Fix: Use wrapper shells to invoke the desired commands, instead of directly exposing the system commands to non-root users and do necessary sanitization in the wrapper script. Any option that takes a file path or executable path in a sudo-able command should be sanitized.

Using NOEXEC. This will prevent the sudo-able scripts/commands to execute other scripts by its own, like the examples above for TCPDUMP and FIND.

If you are doing application layer filtering of command (sudo-able) options, don't look for the exact command options like - "-f", "-n", "-F' etc. These checks can be easily bypasses by combining options or using "\" - e.g. "-vf" or "-\f" will bypass.

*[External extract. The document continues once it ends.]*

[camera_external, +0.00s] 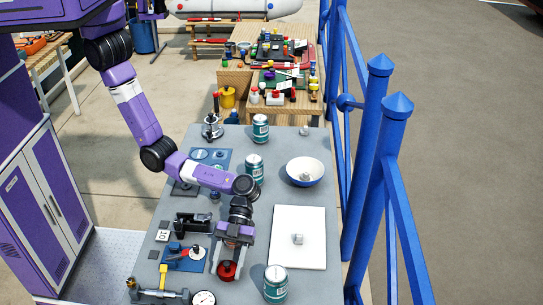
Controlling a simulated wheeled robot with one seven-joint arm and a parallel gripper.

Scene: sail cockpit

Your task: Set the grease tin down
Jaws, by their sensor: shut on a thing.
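My gripper (229,265) points down over the near part of the grey table, left of the white board. It is shut on a red round tin (228,271), taken to be the grease tin, between its fingers. The gripper hides part of the tin. I cannot tell whether its underside touches the table.
A teal can (275,284) stands close to the right of my gripper. More teal cans (254,168) (260,128) stand farther back. A white board (298,252) bears a small metal part. Tools and a gauge (203,298) crowd the left.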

Use proper regex or use a wrapper shell code to identify them using "getopts" command (or similar).

2. non-root users having write permissions to sudo-able script or directory :


If /path/script.sh is sudo-able and non-root users have write permission to that file, then its a call for trouble. Non-root users can modify the script to put arbitrary commands and then execute as root.

Allowing /home/user in sudoers and non-root users having write access to the directory will allow non-root users to create arbitrary scripts in the /home/user directory and execute them as root.

Fix: sudo-able scripts/directories shouldn't be writable by non-root users. Never use wildcards as entries in sudoers, only allow specific commands what is necessary.

3. Improper input sanitization for a sudo-able script


A sudo-able custom script takes as input - a. path to other script that it should execute, b. system commands/command options etc. and doesn't sanitize the inputs properly. Or it might contain a OS command injection vulnerability. Any vulnerability in this script might allow an attacker to execute arbitrary scripts/commands as root.

Fix: Sanitize all inputs to a sudo-able script properly.